# [What you have to do]
Copy all lines holding the word "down" from the entries.

Saved entries:
══════════
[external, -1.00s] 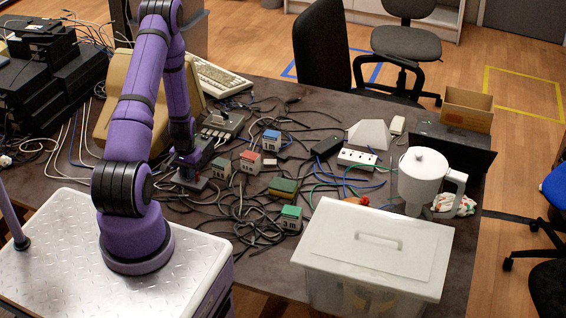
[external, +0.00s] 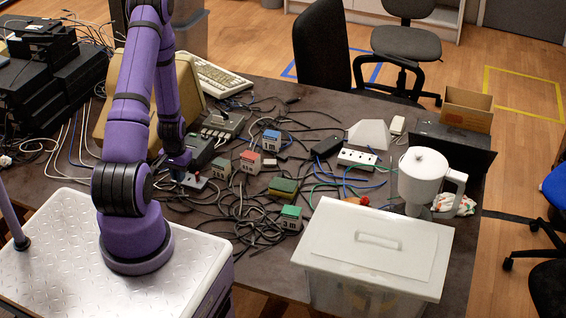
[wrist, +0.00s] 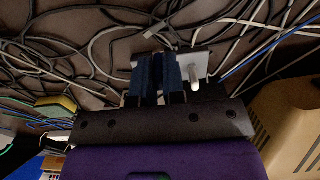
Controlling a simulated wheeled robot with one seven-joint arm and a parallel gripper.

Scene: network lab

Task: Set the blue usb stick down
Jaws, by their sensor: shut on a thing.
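My gripper (external: 179,172) is low over the table beside a small plate, on the cable-covered left part of the desk. A small blue patch at its fingertips in the external view looks like the blue usb stick (external: 178,175). In the wrist view the two dark blue fingers (wrist: 156,78) are close together, shut on the stick, which I cannot make out between them. The tips are over or against the edge of a grey plate (wrist: 203,62). I cannot tell whether the stick touches anything below.
The small plate (external: 192,185) carries a red-topped knob (external: 196,175). Loose cables (external: 250,210) and several small boxes lie to the right. A beige case (wrist: 290,120) stands close by in the wrist view. A white lidded bin (external: 375,245) and a white jug (external: 422,180) are farther right.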

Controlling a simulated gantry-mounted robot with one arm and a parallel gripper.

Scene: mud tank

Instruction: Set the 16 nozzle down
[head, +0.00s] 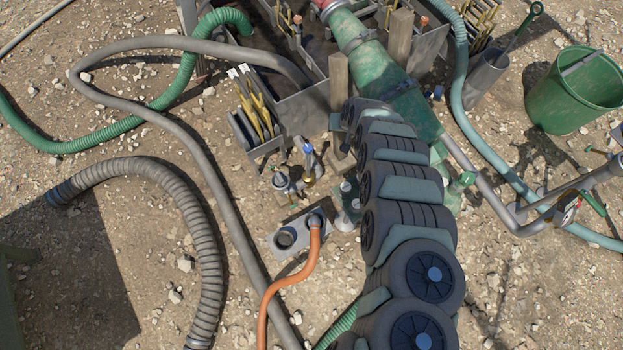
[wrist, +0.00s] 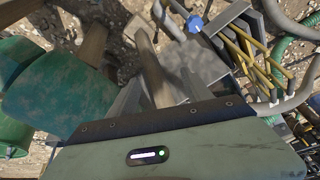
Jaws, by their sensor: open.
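I cannot read a number 16 on anything, so I cannot tell which piece is the 16 nozzle. A small blue-topped fitting with a brass lower end (head: 308,160) stands on the ground left of my arm. A blue knob also shows in the wrist view (wrist: 195,24). Several yellow, brass-like slender pieces (head: 257,110) stand in a grey rack, seen too at the upper right of the wrist view (wrist: 245,45). My gripper's green housing (wrist: 165,150) fills the bottom of the wrist view.
A grey plate with round holes (head: 287,240) takes an orange hose (head: 288,278). Grey ribbed (head: 195,215) and green (head: 185,75) hoses cross the gravel. A green bucket (head: 570,95) stands at right. Wooden posts (head: 338,85) rise by the mud tank. Bare gravel lies at lower left.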

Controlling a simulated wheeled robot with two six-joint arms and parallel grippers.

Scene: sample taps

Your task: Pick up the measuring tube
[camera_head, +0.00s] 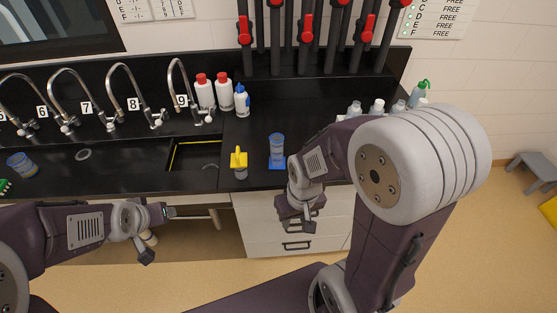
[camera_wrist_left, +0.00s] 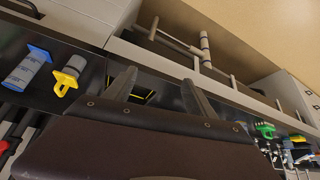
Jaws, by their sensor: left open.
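The measuring tube (camera_head: 277,146) is a clear bluish cylinder upright on a blue base, on the black counter right of the sink. It also shows in the left wrist view (camera_wrist_left: 24,71), at the far left. My left gripper (camera_head: 168,212) is in front of the counter, well left of the tube; in its wrist view, its two fingers (camera_wrist_left: 160,86) are apart with nothing between them. My right gripper (camera_head: 300,208) is at the counter's front edge, just below and right of the tube, apart from it.
A yellow-topped grey item (camera_head: 239,163) stands close left of the tube. Red-capped white bottles (camera_head: 205,92) and a blue-capped bottle (camera_head: 241,101) stand behind. Curved taps (camera_head: 128,90) line the back left above the sink (camera_head: 196,156). A blue-tinted cup (camera_head: 20,166) is far left.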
══════════
# [Answer below]
Task: Set the blue usb stick down
Instruction: Set the 16 nozzle down

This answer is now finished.